Nor does there seem to be any end to the wholly counterproductive manner in which we analyze our examination results, though no amount of tinkering with the outcomes disguises the fact that more than half of our children who sit Mathematics and English A at CSEC routinely fail these examinations.
This year again, as in previous years, the real movers and shakers in our education system will be those teachers who offer private lessons to children from around Grade Six right through the secondary school system. Extra lessons are a generous income subsidy for those teachers who offer the service. They get the patronage and the schools take the credit.
The fact that – year in, year out – the proliferation of extra lessons notwithstanding, we appear unable to secure at least 50% passes in Mathematics and English A bears out that extent of the problem that the education system faces.

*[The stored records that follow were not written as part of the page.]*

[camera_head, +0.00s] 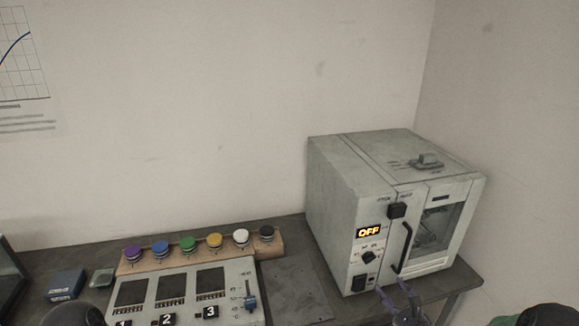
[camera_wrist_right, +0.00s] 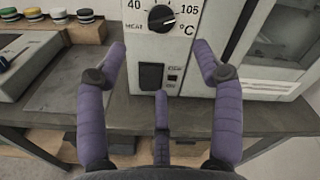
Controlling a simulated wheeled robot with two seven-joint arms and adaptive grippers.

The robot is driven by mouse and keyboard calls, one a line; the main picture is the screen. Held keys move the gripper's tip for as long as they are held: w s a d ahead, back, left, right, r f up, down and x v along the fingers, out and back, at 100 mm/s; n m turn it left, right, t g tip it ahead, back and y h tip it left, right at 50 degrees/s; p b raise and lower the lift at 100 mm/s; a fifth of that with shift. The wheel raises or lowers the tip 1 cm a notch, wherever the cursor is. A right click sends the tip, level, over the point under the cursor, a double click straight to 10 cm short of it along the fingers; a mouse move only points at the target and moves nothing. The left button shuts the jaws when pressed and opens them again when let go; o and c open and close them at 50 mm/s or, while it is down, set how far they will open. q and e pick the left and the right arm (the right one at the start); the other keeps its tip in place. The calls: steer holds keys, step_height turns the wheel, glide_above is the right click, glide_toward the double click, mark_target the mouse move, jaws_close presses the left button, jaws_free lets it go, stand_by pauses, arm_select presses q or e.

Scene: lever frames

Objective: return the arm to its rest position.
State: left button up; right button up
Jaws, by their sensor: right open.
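My right gripper (camera_head: 402,300) shows at the lower right of the head view, low in front of the grey oven-like machine (camera_head: 335,180). In the right wrist view its purple fingers (camera_wrist_right: 160,75) are spread wide with nothing between them. Beyond them are the machine's front panel, with a black dial (camera_wrist_right: 161,18) and a dark rocker switch (camera_wrist_right: 151,76). The fingers look apart from the panel, though the exact gap is hard to tell. The machine's display (camera_head: 369,231) reads OFF, and its door with a black handle (camera_head: 402,248) looks closed. I cannot make out my left gripper.
A wooden rack (camera_head: 200,252) holds several coloured round-topped pieces behind a control box (camera_head: 240,275) with numbered keys and a blue slider. A blue box (camera_head: 65,285) sits at the left.

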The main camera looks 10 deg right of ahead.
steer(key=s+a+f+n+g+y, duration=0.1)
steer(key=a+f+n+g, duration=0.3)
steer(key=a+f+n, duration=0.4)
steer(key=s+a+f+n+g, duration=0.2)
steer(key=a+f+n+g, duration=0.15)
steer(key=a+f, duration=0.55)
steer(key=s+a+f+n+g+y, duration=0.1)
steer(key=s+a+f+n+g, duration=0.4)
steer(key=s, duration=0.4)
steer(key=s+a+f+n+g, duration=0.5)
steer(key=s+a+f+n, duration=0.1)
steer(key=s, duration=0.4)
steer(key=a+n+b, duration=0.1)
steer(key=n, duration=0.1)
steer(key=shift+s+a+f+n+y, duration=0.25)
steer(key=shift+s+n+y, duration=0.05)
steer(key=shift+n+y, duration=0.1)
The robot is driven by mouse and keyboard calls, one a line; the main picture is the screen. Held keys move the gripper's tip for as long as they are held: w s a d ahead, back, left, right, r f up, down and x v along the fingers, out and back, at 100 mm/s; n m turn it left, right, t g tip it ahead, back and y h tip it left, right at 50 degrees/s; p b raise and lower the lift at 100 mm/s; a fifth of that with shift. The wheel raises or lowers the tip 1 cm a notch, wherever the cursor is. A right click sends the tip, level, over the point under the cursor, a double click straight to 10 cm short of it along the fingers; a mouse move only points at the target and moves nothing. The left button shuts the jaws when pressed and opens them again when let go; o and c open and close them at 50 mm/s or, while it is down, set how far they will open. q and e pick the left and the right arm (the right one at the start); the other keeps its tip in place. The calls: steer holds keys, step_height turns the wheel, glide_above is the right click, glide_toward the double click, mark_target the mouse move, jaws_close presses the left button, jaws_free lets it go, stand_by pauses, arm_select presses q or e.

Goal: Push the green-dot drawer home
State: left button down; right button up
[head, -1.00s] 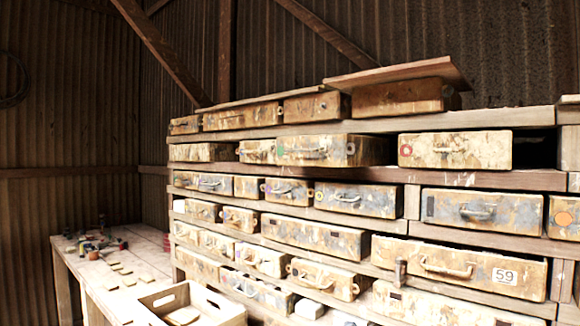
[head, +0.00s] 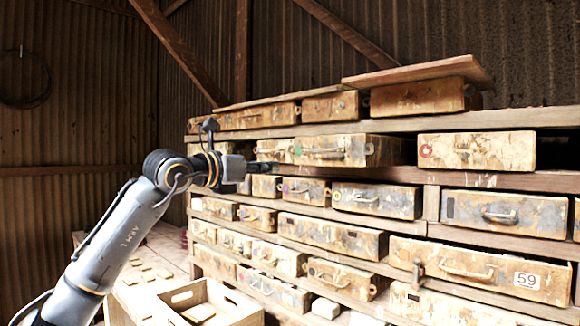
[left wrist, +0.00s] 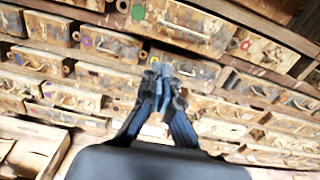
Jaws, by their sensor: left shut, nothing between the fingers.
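In the left wrist view the same drawer (left wrist: 190,35) is at the top, beyond the fingers. My left gripper (head: 272,165) is at the drawer's lower left corner in the head view, shut and empty. In the left wrist view its fingertips (left wrist: 157,75) are close together below the drawer's face. I cannot tell whether they touch it. My right gripper is not in view.
A red-ring drawer (head: 478,151) sits to the right in the same row, and a purple-ring drawer (head: 306,191) is below. Loose boards (head: 420,72) lie on top of the rack. A wooden crate (head: 225,308) stands on the bench at lower left.

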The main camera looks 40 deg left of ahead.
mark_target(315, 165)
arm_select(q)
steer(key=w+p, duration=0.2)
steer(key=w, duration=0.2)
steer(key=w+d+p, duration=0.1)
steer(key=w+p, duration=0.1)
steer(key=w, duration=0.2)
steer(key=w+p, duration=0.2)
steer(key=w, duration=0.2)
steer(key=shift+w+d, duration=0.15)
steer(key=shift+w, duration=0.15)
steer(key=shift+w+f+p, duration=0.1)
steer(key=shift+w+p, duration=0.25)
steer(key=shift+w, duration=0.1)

It must come as a disappointment to ordinary working parents that the promised ten thousand dollars per parent per child has not been made available on time for the start of the new school year. When account is taken of the fact that the education subsidy announcement was initially made since March of this year, one is at a loss to know why according to Minister Manickchand, the payout will not begin until October. It points, it seems, to the likelihood that the subsidy decision may have been made at relatively short notice and that the Ministry of Education is still thinking through the logistics of getting the monies to the parents. As things stand some parents may well have to wait until the new school term to receive the subsidies.
There are other start of year issues that will have to be addressed in the coming weeks, chief among which is the distribution of the Ministry of Education’s free text books to children. Not least among the issues here is the fact that there never seem to be enough books to go around. It is a bottleneck that often prevents children from getting off to the best of starts.
One of the more interesting media releases issued by the Ministry of Education in recent times was published on July 3 this year and had to do with an initiative known as the Hinterland Education Improvement Programme (HEIP). The programme seeks to bring the quality of hinterland and riverain education on par with that which obtains in the coastal classrooms. The release sets out a number of interesting observations which it says were made by parents at Lethem during an exchange with the Minister of Education in June. It says that the issues raised by the parents include effective classroom performance by teachers, the need to design and implement parental education programmes, the need for more materials to support teacher training programmes, additional space in schools to accommodate the growing school population, the need for adequate electricity in schoolhouses and the more effective utilisation of materials by teachers.
Interestingly, according to the release, the residents of Lethem also expressed concern that the current curriculum does not cater for the local context. That raises an important issue that will have to be addressed by revisiting text books, among other things.
These observations which were reported to have been made to Minister Manickchand by the Lethem parents go to the heart of some of the chronic deficiencies affecting the delivery of education in the interior, so that the Minister and her officers would do well to embrace those views as they proceed with the implementation of the HEIP.
The school year would have begun yesterday with the customary challenges which will take some time (hopefully very little time) to address and resolve. In the course of the next few months we should see the Education Bill being addressed in the National Assembly. That speaks to a longer term view as far as the development of our education system is concerned. As the new school term progresses, therefore, we must hope that it will bring with it the overall qualitative improvement in education which we have long been seeking and, frankly, so greatly need.